Differing opinions. Everyone gets to have one.
In the church of my childhood, the message I heard (or at least thought I heard) is that sin is sin is sin. In other words, there aren't a bunch of laws. There is THE law and it doesn't matter where you break it, once you've broken it, you've broken it (and so need salvation from Christ).
This is where I'm at, too. I have theological as well as feminist issues with the Catholic Church, and the idea of losing salvation is one of my big theological issues. As in, you can't. That's what grace is about.
No. Leave it! Reallyreally!
Now I gotta go look.
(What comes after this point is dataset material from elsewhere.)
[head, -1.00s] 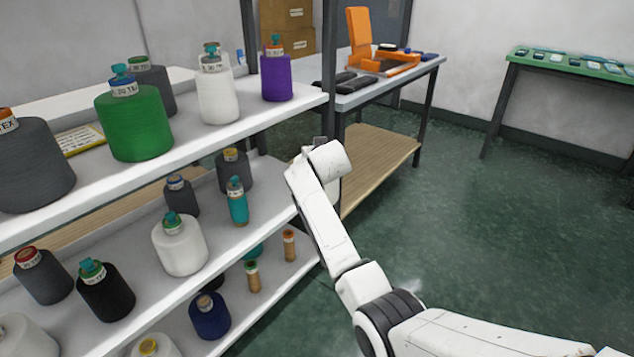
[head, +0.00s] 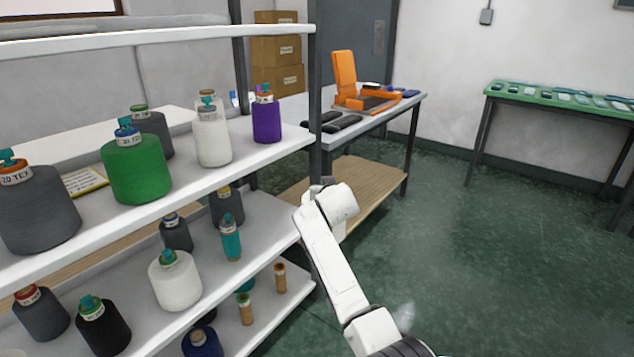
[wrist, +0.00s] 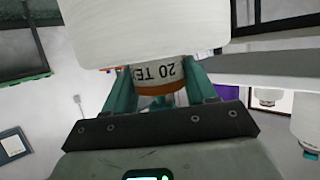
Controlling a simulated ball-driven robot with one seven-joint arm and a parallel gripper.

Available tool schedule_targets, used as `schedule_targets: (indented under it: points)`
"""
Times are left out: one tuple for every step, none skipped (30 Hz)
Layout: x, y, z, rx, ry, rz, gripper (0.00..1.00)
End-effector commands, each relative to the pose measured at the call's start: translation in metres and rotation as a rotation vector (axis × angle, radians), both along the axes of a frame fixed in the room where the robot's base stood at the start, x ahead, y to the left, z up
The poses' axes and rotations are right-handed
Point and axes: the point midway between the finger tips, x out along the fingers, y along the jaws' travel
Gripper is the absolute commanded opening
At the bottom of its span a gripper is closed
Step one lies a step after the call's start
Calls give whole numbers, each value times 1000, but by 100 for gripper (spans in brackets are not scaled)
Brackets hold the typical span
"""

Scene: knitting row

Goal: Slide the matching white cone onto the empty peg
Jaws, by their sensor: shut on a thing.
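In the wrist view my gripper (wrist: 160,80) has its teal fingers on both sides of the neck of a white cone (wrist: 145,30). The neck has a white "20 TEX" label and an orange-brown band. In the head view only my white arm shows, in front of the shelf's right end; my gripper and the held cone cannot be made out. I cannot make out an empty peg.
The shelf unit (head: 240,155) also holds a green cone (head: 136,168), a purple cone (head: 266,122) and several grey or black ones. A dark post (head: 315,110) stands at its right end. A table (head: 385,115) with orange equipment is behind. The green floor at right is clear.

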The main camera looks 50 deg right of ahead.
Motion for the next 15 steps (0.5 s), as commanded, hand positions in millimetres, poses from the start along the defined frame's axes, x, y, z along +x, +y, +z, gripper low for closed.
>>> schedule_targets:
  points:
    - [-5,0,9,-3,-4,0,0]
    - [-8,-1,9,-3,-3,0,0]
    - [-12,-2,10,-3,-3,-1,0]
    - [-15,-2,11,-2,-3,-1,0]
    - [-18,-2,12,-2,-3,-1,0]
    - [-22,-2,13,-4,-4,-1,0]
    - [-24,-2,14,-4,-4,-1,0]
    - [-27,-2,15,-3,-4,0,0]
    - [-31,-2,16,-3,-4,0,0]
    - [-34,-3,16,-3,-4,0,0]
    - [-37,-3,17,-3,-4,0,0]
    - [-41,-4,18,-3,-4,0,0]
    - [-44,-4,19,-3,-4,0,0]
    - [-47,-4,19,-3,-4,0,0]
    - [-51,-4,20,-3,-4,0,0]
BRB, off to save planet from Lex Luthor.
True story: he posted on Facebook that he was canvassing door-to-door with me for Obama before the election, and she threatened to disown him. On Facebook. We've been joking about that ever since. So he's probably right that this is ultimately no big deal.
OMG, I'd forgotten about that. Well, J knows her best.
Nice one pulling out the Gutenberg, Aims.
Lex Luthor
Our friends have a dog named Tess. Whenever we dog-sit her, we yell, "MISS TESSMACHER!" when we want her to come inside.
Thanks, smonster! A friend pointed it out to me. I feel vry smrt 2day.
My dad google-stalks me.
Dude. Standing(ok, sitting, right here.)
I am not Diane Court that you sort of sat next to at the mall. You could just *ask*
I'm glad I blog under another name.
I do not want a repeat of the "craxy whitegirl on the DC Metro" incident.
Oh, man. I am too fried to try to address the nonsense on your FB page, but DAMN. Alla y'all are awesome.
(Also? Maybe no Christians strapped bombs to their chests and walked into a mall, but let's not forget the Operation Rescue fuckwits and murderers. Of course, those deaths are okay, because it's all about the abortion jihad.)